The court deemed the transfer from D1 to D2 suspicious and dubious, concluding that D2 could not qualify as a bona fide purchaser under proviso to Section 340(3) of the National Land Code (NLC). Consequently, D2’s title to the land was set aside.

Regarding D3, the court found that the Bank had failed to act in good faith. It had relied solely on representations from D2’s solicitors without conducting sufficient due diligence, such as inspecting transactional documents or visiting the site, which would have revealed occupants and structures on the land. As D2’s title was invalid, the charge registered in favour of D3 was also nullified.

Court of Appeal’s Decision

Both D2 and D3 appealed the High Court’s decision, but the Court of Appeal dismissed their appeals and affirmed the High Court’s findings.

The Court of Appeal agreed that D1, the original owner, held the land under constructive trust for the plaintiffs, as the sale and purchase agreement between the deceased and D1 was unchallenged during the trial. It found that D2 was not a subsequent purchaser but an immediate purchaser, holding only a right in personam against D1, whereas the deceased’s estate already held a rights in rem over the land. As a result, D2 could not claim the protection of deferred indefeasibility under the proviso to Section 340(3) of the National Land Code (NLC).

Similarly, D3 could not benefit from deferred indefeasibility. The court held that D3 could not assume the legitimacy of the transaction between D1 and D2, even in the absence of adverse notice on the land register. The Court of Appeal emphasized that D3 had a duty to investigate the underlying transaction and its failure to do so disqualified it from claiming bona fide purchaser status.

Federal Court’s Decision

The Federal Court overturned the decisions of the High Court and Court of Appeal, addressing five (5) questions of law.
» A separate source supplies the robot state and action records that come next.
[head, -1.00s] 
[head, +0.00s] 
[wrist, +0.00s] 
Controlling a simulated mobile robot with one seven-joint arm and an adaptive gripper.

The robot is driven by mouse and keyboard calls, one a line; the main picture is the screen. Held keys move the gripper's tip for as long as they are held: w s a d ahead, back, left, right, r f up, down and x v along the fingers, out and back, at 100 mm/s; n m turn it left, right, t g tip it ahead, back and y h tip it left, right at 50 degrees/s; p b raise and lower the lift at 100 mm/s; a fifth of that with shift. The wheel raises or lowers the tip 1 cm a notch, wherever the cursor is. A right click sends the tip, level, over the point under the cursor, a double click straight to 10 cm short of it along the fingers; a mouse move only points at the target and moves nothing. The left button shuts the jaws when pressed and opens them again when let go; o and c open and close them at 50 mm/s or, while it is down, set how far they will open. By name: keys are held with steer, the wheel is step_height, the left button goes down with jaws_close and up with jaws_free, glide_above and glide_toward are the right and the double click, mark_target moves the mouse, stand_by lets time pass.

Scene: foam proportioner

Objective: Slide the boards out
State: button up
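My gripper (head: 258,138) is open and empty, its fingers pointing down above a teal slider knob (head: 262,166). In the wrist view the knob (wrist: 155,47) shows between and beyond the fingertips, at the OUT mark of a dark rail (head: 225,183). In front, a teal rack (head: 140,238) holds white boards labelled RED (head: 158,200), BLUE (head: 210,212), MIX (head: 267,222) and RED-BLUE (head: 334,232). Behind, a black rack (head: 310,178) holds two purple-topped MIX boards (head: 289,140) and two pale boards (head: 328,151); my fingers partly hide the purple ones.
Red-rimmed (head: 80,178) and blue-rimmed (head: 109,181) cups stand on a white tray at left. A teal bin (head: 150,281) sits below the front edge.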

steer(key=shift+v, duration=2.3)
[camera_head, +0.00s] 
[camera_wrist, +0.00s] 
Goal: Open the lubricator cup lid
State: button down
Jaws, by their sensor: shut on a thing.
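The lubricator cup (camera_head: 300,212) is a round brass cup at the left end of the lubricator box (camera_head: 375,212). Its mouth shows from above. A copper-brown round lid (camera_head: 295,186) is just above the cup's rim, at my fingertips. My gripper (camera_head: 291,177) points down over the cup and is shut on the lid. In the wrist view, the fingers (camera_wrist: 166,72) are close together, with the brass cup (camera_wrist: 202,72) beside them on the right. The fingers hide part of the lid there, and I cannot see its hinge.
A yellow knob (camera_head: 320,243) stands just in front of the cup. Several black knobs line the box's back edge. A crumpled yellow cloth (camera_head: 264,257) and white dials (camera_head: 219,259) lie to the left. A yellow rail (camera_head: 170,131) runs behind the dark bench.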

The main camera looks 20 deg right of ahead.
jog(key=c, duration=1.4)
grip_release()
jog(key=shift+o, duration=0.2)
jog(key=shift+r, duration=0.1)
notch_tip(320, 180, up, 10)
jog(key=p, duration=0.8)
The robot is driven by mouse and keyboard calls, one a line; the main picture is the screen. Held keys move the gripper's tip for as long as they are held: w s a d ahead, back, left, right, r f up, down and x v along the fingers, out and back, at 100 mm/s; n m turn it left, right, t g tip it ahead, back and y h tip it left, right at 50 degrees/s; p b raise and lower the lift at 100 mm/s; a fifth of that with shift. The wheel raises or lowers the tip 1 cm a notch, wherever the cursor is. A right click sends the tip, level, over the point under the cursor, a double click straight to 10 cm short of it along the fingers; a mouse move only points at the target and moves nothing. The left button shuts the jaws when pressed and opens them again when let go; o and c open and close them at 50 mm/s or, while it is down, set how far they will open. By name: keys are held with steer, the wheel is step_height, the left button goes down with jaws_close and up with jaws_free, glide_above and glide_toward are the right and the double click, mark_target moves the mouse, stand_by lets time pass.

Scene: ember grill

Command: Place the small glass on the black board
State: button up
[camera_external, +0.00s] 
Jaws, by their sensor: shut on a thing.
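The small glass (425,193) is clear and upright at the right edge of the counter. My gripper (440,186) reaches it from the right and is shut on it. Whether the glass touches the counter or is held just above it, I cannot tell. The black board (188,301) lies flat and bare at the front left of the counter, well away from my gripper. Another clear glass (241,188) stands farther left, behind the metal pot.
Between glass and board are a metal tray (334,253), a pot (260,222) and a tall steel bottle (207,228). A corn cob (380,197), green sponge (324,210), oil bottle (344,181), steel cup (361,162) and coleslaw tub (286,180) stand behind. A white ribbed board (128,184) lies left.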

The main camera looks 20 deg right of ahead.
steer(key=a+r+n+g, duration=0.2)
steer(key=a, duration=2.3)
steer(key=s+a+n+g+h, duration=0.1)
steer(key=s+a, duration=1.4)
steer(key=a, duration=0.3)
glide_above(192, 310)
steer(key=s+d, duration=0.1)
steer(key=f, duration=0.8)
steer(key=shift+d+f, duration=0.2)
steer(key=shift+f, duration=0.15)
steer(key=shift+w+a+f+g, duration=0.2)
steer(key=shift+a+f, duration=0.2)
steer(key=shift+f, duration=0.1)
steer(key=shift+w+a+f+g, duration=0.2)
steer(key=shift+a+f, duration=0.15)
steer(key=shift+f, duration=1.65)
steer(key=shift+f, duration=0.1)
The questions of law in respect of which leave to appeal was granted were answered by the Federal Court as follows:

The Federal Court answered this in the negative. The apex court held that when D3 has no notice of irregularities in the transfer of property and relies on contractual representations from the D2, it is not required to investigate the legality of the underlying sale and purchase agreement. The absence of adverse notice on the register relieves D3 from any obligation to examine further.

The Federal Court answered this in negative. The apex court rejected the idea that D3 must prove it was “impossible” to detect any illegality in a transaction to qualify as a bona fide purchaser. Such a threshold was deemed unreasonably high and contrary to the Torrens system’s purpose of ensuring certainty in land dealings.

 

Federal Court answered this in negative. The apex court ruled that D3 is not obligated to critically analyse transactional documents or investigate the completed underlying sale between D1 and D2 as the title is transferred and registered in the D2’s name without encumbrances prior to disbursement of loan by D3. This aligns with the Torrens system’s principle that registered titles are conclusive.

The Federal Court resolved the conflict between Bayangan Sepadu Sdn Bhd v Jabatan Pengairan dan Saliran Negeri Selangor & Ors [2022] 1 MLJ 701 and Au Meng Nam v Ung Yak Chew [2007] 5 MLJ 136. It upheld the reasoning in Bayangan Sepadu, which affirms the conclusiveness of the register, wherein any dealings or transactions involving land by a party with unregistered interests cannot override the title of the registered proprietor, provided there is no indication of fraud or dishonesty. The Federal Court distinguished Au Meng Nam which was decided based on its own set of facts, involving an immediate purchaser who was part of or privy to a fraudulent transaction where reasonable suspicion of irregularity was present. As opposed to Au Meng Nam, court clarified that negligence, or carelessness does not automatically negate good faith under Section 340(3). The Federal Court further clarified that the English equitable doctrine of notice which would require purchasers to investigate unregistered claims over the land, does not apply under the NLC.

Federal Court answered this in negative. Section 340(3) of the NLC only requires the D3 to show that valuable consideration had passed from D2 to the D3. The Federal Court held that D3 is not required to prove that valuable consideration passed between the immediate purchaser (D2) and the vendor (D1), beyond confirmation from D2’s solicitors. Requiring additional documentation, such as payment records or receipts, places an unnecessary burden on a bona fide subsequent purchaser, especially since D2 is already registered as the proprietor on the title. Since D3 acquired the charge in good faith and for valuable consideration, they are entitled to the protection provided under the proviso to Section 340(3) of the NLC.

Conclusion

The Federal Court’s decision offers significant clarification on the application of Section 340(3) of the National Land Code (NLC), explicitly rejecting the English equitable doctrine of notice. From the decision in Bayangan Sepadu, any land transaction involving an unregistered interest cannot undermine the title of the registered proprietor. The Court reaffirmed the core principles of the Torrens system, underscoring that a registered document of title is conclusive evidence of ownership and provides protection to subsequent purchasers acting in good faith. This decision overturned previous rulings and reestablished a crucial balance between safeguarding registered titles and promoting fairness in land transactions.